Ex Parte Birk et al - Page 7

                  Appeal 2007-1710                                                                                           
                  Application 10/098,016                                                                                     
                         Office personnel may rely on Appellants’ disclosure to properly                                     
                  determine the meaning of the terms used in the claims.  Markman v.                                         
                  Westview Instruments, Inc., 52 F.3d 967, 980, 34 USPQ2d 1321, 1330 (Fed.                                   
                  Cir. 1995).  “[I]nterpreting what is meant by a word in a claim ‘is not to be                              
                  confused with adding an extraneous limitation appearing in the specification,                              
                  which is improper.’”  In re Cruciferous Sprout Litigation, 301 F.3d 1343,                                  
                  1348, 64 USPQ2d 1202, 1205 (Fed. Cir. 2002) (emphasis in original) (citing                                 
                  Intervet Am., Inc. v. Kee-Vet Labs., Inc., 887 F.2d 1050, 1053, 12 USPQ2d                                  
                  1474, 1476 (Fed.Cir.1989)).                                                                                
                         On the issue of obviousness, the Supreme Court has recently stated                                  
                  that “the obviousness analysis can not be confined by a formalistic                                        
                  conception of the words teaching, suggestion and motivation.”  KSR Int’l                                   
                  Co. v. Teleflex Inc., 127 S. Ct. 1727, 1741, 82 USPQ2d 1385, 1396 (2007).                                  

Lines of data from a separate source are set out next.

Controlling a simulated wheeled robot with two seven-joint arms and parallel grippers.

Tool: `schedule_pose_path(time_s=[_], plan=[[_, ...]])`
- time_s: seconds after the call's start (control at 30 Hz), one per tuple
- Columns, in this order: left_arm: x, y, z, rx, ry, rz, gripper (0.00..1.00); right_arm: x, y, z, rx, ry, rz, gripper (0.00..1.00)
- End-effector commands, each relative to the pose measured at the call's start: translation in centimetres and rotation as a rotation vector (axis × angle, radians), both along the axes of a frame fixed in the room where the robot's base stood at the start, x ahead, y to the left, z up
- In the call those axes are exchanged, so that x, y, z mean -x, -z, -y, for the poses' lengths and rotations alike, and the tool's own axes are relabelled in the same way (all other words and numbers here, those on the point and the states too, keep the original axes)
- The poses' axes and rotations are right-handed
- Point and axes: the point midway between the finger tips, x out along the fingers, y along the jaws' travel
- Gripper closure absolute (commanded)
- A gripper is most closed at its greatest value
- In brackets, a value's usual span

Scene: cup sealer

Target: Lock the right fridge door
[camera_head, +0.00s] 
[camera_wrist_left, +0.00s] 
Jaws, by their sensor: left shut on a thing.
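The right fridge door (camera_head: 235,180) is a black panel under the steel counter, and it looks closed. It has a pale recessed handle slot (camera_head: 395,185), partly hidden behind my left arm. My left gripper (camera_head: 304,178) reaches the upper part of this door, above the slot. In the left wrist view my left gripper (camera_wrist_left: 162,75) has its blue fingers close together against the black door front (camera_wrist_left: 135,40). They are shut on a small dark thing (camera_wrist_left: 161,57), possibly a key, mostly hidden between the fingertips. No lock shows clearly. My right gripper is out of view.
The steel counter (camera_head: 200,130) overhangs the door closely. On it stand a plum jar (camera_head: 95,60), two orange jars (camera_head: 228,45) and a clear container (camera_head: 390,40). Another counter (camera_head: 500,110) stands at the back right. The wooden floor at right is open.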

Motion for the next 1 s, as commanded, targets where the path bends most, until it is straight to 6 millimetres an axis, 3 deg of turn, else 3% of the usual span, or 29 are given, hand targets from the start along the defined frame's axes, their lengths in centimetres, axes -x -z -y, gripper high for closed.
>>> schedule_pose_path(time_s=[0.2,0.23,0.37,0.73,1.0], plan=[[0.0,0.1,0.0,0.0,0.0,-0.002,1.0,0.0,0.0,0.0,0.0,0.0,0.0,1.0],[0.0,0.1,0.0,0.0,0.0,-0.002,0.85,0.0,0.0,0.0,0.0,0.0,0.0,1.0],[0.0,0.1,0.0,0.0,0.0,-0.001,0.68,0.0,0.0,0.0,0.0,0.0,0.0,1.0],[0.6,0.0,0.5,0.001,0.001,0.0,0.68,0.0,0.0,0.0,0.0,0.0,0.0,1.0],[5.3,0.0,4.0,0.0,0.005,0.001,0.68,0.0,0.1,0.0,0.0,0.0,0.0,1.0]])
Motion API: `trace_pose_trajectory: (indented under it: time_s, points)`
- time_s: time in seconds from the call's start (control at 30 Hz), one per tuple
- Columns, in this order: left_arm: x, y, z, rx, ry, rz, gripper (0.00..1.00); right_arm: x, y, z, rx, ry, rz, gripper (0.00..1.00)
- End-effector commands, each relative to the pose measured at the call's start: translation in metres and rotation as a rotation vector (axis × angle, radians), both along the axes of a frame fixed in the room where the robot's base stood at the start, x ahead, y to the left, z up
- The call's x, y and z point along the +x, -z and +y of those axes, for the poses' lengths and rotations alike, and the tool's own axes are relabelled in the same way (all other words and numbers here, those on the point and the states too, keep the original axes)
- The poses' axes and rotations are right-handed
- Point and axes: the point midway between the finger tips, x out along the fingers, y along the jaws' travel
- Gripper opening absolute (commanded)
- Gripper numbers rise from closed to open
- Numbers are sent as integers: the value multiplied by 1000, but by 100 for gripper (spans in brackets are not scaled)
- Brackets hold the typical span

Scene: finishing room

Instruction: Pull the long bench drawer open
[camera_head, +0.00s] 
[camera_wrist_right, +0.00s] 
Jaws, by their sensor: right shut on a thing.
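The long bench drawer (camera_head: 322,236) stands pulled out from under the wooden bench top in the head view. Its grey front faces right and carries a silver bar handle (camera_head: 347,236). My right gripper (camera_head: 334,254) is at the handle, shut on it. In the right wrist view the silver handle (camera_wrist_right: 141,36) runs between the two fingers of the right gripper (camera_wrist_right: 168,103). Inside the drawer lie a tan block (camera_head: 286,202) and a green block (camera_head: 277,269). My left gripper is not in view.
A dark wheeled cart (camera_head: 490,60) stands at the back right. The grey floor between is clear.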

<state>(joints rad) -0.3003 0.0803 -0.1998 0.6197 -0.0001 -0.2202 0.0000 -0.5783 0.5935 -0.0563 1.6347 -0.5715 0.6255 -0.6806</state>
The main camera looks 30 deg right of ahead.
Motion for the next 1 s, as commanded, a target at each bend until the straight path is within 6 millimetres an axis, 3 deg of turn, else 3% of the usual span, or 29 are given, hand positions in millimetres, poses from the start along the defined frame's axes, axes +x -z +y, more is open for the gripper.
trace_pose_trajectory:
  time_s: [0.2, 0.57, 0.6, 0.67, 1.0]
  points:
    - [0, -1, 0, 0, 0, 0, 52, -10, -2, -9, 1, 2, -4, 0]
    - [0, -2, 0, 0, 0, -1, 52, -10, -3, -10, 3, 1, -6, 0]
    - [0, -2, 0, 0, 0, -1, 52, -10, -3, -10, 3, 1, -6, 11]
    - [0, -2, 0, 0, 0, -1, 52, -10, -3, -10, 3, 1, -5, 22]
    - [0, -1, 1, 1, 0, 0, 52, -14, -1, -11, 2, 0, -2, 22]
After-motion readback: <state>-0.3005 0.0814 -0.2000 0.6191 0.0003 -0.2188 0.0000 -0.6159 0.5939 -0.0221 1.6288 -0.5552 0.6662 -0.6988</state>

                  Further, the court stated  “[t]he combination of familiar elements according                               
                  to known methods is likely to be obvious when it does no more than yield                                   
                  predictable results.”  KSR Int’l Co. v. Teleflex Inc., 127 S. Ct. 1727, 1739, 82                           
                  USPQ2d 1385, 1395 (2007).                                                                                  
                                        When a work is available in one field of endeavor, design                            
                                        incentives and other market forces can prompt variations                             
                                        of it, either in the same field or a different one.  If a                            
                                        person of ordinary skill can implement a predictable                                 
                                        variation, § 103 likely bars its patentability. For the same                         
                                        reason, if a technique has been used to improve one                                  
                                        device, and a person of ordinary skill in the art would                              
                                        recognize that it would improve similar devices in the                               
                                        same way, using the technique is obvious unless its                                  
                                        actual application is beyond his or her skill. . . . [A] court                       
                                        must ask whether the improvement is more than the                                    
                                        predictable use of prior art elements according to their                             
                                        established functions.